The fact is…Alissa owns it, kids. (Alissa…please turn away from the monitor…I know you hate talking numbers or bragging!). This place is without question, the #1 TSTO blog anywhere. Nothing even comes close. TSTOFriends was #2, but #2 in this case was so far behind in the “stats game,” that you needed a strong set of binoculars to even see us coming up behind. I was fine with that. Really. It was fun being the king of my own ratty fiefdom…and taking jabs at “the Queen of bliss.” Until it wasn’t.
I am a lucky man to be welcomed back to the “team.” There are few times in life when you start with a team, leave in a huff (or a minute and huff), and then are welcomed back to that same team after doing your best to beat the brains out of them. Of course, in my case…most of this was simply self-inflicted wounds. But I digress…
So. Yes…it will be nice to be able to take off the “Rookie hat,” remove the “Addicts Apprentice” arm band, and finally get “key-card access” to the basement (although I’m not sure if I want to go down there, as some folks who do, go MIA).

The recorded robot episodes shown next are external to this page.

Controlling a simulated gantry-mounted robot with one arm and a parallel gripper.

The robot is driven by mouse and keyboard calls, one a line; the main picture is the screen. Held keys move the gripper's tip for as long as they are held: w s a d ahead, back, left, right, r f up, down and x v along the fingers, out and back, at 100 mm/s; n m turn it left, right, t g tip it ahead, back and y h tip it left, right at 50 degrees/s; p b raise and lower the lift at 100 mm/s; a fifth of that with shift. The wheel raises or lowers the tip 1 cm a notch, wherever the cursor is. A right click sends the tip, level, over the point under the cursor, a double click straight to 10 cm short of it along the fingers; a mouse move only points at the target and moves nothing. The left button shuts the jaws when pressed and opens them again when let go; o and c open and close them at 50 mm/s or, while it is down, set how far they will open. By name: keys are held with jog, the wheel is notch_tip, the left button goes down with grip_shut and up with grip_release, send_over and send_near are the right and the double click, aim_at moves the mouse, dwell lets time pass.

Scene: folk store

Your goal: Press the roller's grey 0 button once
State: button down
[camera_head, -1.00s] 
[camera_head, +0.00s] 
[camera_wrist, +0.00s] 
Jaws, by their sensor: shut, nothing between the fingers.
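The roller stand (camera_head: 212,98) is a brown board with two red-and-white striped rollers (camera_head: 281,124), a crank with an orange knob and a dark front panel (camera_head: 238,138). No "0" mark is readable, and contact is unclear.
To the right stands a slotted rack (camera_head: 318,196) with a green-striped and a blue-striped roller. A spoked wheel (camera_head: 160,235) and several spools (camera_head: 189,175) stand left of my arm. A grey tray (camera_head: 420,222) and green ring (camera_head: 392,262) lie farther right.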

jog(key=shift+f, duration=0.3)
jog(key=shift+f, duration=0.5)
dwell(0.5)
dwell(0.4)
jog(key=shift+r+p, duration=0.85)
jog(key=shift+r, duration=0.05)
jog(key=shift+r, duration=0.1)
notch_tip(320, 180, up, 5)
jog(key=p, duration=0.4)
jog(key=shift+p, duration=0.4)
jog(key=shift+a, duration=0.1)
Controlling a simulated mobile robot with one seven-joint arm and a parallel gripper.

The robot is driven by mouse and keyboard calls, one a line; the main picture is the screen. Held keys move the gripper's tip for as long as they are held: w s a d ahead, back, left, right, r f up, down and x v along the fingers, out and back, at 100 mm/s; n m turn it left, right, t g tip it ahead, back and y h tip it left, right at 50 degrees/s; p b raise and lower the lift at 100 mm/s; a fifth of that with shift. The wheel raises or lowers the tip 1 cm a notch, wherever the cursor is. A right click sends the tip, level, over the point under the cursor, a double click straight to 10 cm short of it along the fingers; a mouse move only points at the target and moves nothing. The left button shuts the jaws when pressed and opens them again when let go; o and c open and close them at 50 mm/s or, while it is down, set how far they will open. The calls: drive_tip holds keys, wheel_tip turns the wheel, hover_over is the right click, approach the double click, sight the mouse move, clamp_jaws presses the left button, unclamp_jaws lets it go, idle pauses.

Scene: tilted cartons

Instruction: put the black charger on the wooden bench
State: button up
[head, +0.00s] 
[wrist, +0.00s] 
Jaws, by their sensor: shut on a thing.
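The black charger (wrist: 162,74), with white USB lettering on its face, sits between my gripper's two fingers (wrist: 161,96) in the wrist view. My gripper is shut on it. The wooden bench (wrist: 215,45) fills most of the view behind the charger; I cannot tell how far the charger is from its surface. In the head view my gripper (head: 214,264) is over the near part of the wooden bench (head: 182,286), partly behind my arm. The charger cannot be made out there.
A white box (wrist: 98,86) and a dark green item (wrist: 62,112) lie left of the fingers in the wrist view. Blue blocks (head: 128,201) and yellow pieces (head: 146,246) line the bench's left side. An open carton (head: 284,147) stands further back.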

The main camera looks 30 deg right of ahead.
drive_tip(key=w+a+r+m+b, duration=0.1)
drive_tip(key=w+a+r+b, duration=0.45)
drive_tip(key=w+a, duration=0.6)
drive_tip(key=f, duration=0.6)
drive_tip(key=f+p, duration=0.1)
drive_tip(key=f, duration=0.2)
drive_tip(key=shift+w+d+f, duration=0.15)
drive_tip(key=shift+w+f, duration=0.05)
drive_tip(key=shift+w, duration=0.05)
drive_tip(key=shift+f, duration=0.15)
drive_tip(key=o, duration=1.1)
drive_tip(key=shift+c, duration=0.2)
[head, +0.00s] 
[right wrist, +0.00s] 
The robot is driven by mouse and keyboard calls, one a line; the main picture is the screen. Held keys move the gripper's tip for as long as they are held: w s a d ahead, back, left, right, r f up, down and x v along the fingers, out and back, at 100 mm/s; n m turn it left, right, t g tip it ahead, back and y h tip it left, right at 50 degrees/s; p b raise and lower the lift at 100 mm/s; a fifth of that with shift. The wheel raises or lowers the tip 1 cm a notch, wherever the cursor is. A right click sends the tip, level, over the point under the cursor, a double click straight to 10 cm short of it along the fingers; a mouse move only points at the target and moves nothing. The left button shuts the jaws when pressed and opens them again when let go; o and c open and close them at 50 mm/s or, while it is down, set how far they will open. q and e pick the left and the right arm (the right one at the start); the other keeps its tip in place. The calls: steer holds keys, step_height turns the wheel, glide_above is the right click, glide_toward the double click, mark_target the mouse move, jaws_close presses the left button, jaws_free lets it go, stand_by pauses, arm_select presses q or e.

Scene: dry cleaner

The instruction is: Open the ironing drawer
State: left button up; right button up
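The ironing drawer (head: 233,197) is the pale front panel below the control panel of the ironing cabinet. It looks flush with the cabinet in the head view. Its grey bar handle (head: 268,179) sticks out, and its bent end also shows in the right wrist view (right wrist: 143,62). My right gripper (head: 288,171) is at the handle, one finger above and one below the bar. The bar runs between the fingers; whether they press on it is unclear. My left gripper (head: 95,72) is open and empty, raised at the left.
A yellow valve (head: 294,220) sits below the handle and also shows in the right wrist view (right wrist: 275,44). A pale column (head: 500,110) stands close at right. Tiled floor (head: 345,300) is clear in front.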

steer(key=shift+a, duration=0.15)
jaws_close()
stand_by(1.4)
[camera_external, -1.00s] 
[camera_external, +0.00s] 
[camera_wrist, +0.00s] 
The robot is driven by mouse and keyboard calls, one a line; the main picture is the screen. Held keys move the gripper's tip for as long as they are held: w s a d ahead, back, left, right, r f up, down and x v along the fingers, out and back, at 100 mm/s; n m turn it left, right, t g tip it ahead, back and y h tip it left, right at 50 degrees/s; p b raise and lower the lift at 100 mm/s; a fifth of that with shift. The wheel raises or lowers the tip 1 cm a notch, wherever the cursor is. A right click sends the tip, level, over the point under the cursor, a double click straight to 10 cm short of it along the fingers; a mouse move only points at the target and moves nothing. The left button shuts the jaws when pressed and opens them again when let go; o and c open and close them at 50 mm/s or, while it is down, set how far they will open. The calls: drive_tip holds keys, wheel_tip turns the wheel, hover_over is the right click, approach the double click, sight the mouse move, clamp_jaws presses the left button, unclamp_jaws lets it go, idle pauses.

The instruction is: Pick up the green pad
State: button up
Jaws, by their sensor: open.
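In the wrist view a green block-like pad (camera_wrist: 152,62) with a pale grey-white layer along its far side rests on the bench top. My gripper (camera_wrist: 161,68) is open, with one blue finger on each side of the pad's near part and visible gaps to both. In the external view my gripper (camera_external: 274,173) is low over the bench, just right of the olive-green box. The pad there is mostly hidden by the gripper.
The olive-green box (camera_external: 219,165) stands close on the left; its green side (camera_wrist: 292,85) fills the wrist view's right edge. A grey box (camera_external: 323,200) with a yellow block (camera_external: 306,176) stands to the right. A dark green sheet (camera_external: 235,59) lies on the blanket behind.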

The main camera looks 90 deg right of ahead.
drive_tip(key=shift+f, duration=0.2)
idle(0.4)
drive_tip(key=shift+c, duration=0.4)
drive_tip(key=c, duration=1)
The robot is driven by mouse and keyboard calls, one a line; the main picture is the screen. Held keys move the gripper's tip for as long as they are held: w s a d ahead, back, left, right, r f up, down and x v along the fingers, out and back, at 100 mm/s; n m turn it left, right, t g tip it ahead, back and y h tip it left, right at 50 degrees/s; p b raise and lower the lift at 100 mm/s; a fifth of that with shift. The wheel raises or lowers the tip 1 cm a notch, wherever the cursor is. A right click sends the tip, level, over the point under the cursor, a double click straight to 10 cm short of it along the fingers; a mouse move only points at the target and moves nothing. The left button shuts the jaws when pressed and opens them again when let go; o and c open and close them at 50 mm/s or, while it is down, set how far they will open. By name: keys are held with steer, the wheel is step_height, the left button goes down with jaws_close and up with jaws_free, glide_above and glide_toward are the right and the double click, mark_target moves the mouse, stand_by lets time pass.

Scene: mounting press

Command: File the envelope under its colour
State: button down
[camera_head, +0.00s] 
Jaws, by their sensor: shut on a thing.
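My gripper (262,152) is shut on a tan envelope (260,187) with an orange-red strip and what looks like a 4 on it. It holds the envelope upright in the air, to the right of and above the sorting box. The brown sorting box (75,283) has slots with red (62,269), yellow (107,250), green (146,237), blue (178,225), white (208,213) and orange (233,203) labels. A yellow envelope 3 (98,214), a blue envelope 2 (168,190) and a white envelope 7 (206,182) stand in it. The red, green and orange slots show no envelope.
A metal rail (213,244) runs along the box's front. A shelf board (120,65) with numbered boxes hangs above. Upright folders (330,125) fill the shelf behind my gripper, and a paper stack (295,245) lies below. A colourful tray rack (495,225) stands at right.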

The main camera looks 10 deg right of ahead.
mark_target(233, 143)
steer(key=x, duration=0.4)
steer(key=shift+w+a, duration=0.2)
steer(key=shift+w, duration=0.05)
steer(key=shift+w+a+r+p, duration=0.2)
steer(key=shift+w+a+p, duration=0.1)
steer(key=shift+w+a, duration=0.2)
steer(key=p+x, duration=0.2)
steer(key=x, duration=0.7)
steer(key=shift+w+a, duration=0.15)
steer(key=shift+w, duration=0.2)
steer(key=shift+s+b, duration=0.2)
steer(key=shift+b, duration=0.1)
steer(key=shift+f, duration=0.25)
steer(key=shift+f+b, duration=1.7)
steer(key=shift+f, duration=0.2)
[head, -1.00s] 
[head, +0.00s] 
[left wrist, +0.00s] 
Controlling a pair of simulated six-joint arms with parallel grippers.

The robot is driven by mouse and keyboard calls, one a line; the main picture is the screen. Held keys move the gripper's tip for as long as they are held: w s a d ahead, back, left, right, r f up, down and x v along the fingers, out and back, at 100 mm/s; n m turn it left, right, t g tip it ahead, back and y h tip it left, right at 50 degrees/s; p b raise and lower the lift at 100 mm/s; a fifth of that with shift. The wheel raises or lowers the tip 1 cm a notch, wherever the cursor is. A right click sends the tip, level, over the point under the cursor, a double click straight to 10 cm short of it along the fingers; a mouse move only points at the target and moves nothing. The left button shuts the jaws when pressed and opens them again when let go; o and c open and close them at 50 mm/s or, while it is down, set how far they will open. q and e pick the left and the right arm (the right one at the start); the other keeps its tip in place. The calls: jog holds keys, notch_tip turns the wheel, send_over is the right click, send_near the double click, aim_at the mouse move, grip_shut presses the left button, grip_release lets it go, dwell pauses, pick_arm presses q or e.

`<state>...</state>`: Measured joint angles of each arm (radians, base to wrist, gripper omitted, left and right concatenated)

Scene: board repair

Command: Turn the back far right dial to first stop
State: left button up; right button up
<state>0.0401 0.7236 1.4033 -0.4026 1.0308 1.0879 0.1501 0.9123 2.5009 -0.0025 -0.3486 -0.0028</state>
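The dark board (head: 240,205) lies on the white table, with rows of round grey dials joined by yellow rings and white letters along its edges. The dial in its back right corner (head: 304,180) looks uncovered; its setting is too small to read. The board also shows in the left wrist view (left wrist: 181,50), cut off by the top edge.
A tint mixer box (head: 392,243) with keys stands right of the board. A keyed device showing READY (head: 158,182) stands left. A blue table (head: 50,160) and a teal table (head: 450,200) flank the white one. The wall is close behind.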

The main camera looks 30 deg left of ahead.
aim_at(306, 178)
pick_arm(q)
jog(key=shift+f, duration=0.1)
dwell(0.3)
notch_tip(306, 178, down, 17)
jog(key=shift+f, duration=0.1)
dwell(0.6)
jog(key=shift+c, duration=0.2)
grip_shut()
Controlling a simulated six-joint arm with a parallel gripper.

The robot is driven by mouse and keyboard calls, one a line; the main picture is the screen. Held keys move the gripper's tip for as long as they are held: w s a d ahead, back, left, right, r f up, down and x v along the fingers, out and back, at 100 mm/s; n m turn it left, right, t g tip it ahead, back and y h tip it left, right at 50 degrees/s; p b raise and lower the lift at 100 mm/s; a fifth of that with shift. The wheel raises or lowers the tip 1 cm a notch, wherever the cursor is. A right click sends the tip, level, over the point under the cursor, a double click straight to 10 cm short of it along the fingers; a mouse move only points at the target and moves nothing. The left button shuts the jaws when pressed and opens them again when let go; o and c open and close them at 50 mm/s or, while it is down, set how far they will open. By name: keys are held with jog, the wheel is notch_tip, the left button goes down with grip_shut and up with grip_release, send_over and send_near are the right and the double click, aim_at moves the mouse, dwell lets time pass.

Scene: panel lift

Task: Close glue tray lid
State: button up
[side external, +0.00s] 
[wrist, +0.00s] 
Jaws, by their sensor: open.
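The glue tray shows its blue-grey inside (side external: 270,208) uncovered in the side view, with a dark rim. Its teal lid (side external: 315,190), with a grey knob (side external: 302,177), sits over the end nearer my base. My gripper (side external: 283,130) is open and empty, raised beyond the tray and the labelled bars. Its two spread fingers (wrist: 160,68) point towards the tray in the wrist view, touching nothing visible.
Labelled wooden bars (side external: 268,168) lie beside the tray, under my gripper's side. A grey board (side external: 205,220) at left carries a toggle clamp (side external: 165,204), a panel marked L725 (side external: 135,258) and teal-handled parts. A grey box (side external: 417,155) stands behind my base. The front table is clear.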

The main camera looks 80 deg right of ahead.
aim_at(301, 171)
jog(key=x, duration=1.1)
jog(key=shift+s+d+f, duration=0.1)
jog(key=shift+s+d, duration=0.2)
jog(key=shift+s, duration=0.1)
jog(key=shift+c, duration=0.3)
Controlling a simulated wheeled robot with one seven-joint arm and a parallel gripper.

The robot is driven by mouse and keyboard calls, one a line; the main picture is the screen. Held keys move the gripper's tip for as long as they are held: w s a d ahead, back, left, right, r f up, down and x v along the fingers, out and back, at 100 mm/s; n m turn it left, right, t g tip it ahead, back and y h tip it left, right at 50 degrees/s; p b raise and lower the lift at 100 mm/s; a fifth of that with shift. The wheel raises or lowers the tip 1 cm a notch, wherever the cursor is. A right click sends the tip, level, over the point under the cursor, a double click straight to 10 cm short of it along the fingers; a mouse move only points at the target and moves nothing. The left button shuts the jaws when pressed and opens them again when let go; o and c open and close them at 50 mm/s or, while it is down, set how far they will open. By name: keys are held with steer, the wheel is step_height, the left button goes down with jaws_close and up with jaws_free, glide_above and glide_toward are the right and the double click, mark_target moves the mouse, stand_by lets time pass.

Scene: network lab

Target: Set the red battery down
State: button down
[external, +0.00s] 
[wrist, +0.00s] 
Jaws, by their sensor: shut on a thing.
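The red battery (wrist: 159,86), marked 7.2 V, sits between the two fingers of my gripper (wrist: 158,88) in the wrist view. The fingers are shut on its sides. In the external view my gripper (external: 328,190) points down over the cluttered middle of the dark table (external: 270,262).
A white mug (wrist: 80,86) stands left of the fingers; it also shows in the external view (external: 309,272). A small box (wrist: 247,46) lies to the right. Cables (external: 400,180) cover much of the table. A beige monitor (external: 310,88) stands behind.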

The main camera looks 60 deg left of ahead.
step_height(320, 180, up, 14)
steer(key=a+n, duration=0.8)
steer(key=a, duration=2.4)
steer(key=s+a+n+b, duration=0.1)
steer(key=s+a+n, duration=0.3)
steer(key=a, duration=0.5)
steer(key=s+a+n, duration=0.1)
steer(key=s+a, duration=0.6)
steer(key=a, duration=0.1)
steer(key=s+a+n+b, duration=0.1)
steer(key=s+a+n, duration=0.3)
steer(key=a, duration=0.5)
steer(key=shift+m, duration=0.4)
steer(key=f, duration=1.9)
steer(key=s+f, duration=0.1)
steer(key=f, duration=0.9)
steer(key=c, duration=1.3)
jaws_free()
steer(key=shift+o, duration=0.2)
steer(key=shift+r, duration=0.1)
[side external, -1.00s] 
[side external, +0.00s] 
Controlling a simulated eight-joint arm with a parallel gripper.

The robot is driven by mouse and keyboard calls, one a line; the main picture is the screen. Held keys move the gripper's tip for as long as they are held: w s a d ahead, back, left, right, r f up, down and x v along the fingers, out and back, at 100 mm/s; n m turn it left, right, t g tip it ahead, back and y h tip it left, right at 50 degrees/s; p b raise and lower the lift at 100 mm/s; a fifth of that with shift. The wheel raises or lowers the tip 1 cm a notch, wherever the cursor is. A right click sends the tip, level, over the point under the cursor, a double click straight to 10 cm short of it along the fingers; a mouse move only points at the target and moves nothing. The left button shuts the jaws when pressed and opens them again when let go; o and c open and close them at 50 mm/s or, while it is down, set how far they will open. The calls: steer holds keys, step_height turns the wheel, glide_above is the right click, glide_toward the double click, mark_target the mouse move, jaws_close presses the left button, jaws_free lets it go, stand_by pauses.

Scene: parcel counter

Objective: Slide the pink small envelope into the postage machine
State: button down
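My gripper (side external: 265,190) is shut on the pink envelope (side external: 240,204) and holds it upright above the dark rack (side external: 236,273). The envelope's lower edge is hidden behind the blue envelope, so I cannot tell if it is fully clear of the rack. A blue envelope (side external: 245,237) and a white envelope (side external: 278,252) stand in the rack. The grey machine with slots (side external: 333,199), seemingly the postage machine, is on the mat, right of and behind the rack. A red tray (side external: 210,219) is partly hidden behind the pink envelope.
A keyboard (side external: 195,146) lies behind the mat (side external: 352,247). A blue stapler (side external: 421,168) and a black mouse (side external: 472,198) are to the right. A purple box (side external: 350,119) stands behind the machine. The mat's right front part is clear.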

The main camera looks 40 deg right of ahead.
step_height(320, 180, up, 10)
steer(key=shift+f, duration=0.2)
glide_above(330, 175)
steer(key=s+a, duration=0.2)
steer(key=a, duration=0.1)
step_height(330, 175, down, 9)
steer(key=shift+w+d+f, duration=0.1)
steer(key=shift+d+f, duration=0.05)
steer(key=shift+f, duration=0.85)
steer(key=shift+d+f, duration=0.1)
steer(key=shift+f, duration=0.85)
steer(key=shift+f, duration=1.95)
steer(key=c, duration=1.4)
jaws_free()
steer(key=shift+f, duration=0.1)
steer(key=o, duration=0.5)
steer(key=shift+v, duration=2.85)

In the end, I am happy to be the one who writes the stuff that gets a reaction…knowing that statistically, tens of thousands read it…a handful of you comment…and a fraction (again…maybe the same guy?) hate it. I’ll live with those odds.
And now, and for as long as TSTO is around, and I can keep my Teflon undies laundered, I will be part of the Addicts team.
Looking down by my keyboard, next to my “Dad” coffee mug, Ralphie will serve as a constant reminder that even in the worst conditions, it really is best to have a positive, “Bliss Queen” attitude. Being Cranky has it’s place…but that has a completely different domain name.
Part of the team. I like the way that sounds.
And just like the pole and Ralphie…it looks like we’re stuck with one another for a while…(sorry, couldn’t resist).